Start Material

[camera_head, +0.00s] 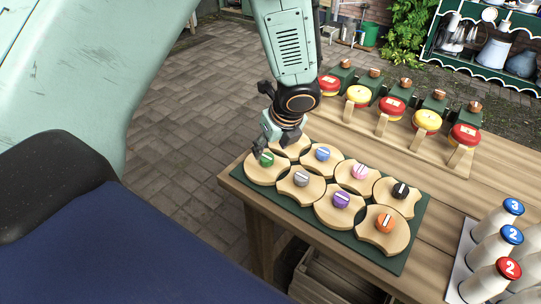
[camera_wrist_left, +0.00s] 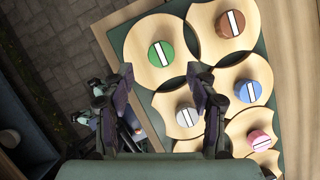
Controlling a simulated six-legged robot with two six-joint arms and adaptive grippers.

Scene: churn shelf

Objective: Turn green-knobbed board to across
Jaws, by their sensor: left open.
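The green-knobbed board (camera_head: 254,177) is a pale wooden disc at the near left corner of the dark green mat (camera_head: 306,211). Its green knob (camera_head: 266,159) carries a white stripe. In the left wrist view the board (camera_wrist_left: 139,41) lies beyond my fingertips, and its knob (camera_wrist_left: 161,54) has the stripe running nearly up and down, slightly tilted. My left gripper (camera_head: 268,138) hangs over the board's far side in the head view. In the left wrist view its fingers (camera_wrist_left: 165,82) are spread apart with nothing between them. My right gripper is not in view.
Neighbouring boards bear brown (camera_wrist_left: 230,23), grey (camera_head: 301,178), blue (camera_head: 322,153), purple and other knobs, set close together. Red and yellow round pieces (camera_head: 358,96) stand in a row behind. Numbered white bottles (camera_head: 492,280) stand at right. The table edge lies just left of the mat.

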End Material

## Task statement
From the line that contains "[camera_wrist_left, +0.00s]" to the end of the material above, output every line exactly, both ends included, but leave out any pictures.

## Problem solution
[camera_wrist_left, +0.00s] 
Controlling a simulated six-legged robot with two six-joint arms and adaptive grippers.

Scene: churn shelf

Objective: Turn green-knobbed board to across
Jaws, by their sensor: left open.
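The green-knobbed board (camera_head: 254,177) is a pale wooden disc at the near left corner of the dark green mat (camera_head: 306,211). Its green knob (camera_head: 266,159) carries a white stripe. In the left wrist view the board (camera_wrist_left: 139,41) lies beyond my fingertips, and its knob (camera_wrist_left: 161,54) has the stripe running nearly up and down, slightly tilted. My left gripper (camera_head: 268,138) hangs over the board's far side in the head view. In the left wrist view its fingers (camera_wrist_left: 165,82) are spread apart with nothing between them. My right gripper is not in view.
Neighbouring boards bear brown (camera_wrist_left: 230,23), grey (camera_head: 301,178), blue (camera_head: 322,153), purple and other knobs, set close together. Red and yellow round pieces (camera_head: 358,96) stand in a row behind. Numbered white bottles (camera_head: 492,280) stand at right. The table edge lies just left of the mat.

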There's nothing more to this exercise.